Un océan semble séparer ce fondu au noir avec le grand piano qu’y déployait – le disque m’est parvenu voici quelques mois et ne se trouve aisément qu’en Extrême-Orient – Đặng Thái Sơn. L’évidence du geste, le plaisir contagieux d’une sonorité somptueuse où se mirent une palette de couleurs insensée, la profondeur d’un clavier qui pourtant ne cesse d’évoquer font des Saisons de plein air, toute une série de vignettes croquées avec un sens du détail, une profusion d’idées, et un style admirable de lyrisme tenu.
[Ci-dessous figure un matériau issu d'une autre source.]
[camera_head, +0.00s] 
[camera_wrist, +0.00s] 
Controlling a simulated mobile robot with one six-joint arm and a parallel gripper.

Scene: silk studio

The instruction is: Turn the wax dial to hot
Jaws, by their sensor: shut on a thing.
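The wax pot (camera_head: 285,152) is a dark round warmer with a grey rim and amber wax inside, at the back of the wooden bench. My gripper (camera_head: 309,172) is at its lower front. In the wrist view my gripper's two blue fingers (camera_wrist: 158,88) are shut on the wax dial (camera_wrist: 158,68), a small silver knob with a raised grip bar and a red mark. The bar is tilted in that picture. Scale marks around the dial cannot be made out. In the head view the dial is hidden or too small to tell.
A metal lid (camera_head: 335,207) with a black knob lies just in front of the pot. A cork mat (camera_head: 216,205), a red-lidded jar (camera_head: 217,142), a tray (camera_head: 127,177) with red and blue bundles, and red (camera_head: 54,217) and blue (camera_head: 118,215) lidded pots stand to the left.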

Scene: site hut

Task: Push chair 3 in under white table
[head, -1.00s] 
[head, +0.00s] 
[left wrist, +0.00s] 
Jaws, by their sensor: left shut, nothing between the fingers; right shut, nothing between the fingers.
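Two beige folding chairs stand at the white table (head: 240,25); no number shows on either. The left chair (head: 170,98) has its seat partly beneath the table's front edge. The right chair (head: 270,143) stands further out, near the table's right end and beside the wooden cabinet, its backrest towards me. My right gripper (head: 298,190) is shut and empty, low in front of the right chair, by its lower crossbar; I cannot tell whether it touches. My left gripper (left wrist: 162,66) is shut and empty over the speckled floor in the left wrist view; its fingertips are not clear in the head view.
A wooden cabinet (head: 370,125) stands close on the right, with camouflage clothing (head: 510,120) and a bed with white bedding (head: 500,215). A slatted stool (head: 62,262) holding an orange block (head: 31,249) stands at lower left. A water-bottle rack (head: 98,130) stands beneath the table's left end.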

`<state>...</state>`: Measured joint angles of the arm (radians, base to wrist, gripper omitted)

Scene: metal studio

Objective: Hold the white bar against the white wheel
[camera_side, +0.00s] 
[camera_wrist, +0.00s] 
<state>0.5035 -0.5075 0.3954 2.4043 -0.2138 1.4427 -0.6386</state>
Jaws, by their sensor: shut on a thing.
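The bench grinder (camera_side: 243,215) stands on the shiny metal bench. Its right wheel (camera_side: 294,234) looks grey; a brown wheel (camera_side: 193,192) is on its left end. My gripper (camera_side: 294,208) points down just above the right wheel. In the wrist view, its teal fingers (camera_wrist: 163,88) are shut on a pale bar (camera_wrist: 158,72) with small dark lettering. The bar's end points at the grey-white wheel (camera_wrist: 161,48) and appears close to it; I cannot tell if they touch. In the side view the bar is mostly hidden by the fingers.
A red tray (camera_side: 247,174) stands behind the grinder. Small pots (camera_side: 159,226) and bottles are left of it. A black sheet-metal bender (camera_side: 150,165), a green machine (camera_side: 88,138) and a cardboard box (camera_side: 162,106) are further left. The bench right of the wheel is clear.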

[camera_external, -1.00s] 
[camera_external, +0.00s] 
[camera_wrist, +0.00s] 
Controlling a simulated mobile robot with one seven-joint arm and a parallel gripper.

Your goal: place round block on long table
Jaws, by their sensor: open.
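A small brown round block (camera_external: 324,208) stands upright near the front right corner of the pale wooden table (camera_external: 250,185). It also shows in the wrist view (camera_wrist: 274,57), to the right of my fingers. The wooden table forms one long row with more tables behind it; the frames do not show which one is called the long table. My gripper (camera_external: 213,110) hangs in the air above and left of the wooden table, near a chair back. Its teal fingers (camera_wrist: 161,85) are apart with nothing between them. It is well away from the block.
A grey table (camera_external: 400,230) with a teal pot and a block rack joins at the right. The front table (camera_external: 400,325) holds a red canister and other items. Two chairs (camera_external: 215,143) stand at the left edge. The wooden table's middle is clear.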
Tout grand disque d’un immense pianiste qui se clôt par trois pièces isolées, une Romance, le tendre Un poco di Chopin et une version anthologique de la célèbre Dumka.

Découvrant l’album de Mazurkas de Chopin tout récemment gravé par Pavel Kolesnikov, j’éprouvais le sentiment de me trouver d’emblée devant un des plus singuliers talents de la nouvelle génération. Il avait enregistré un premier disque pour Hypérion, tout un album Tchaïkovski où le génial Op. 19 était précédé par Les Saisons.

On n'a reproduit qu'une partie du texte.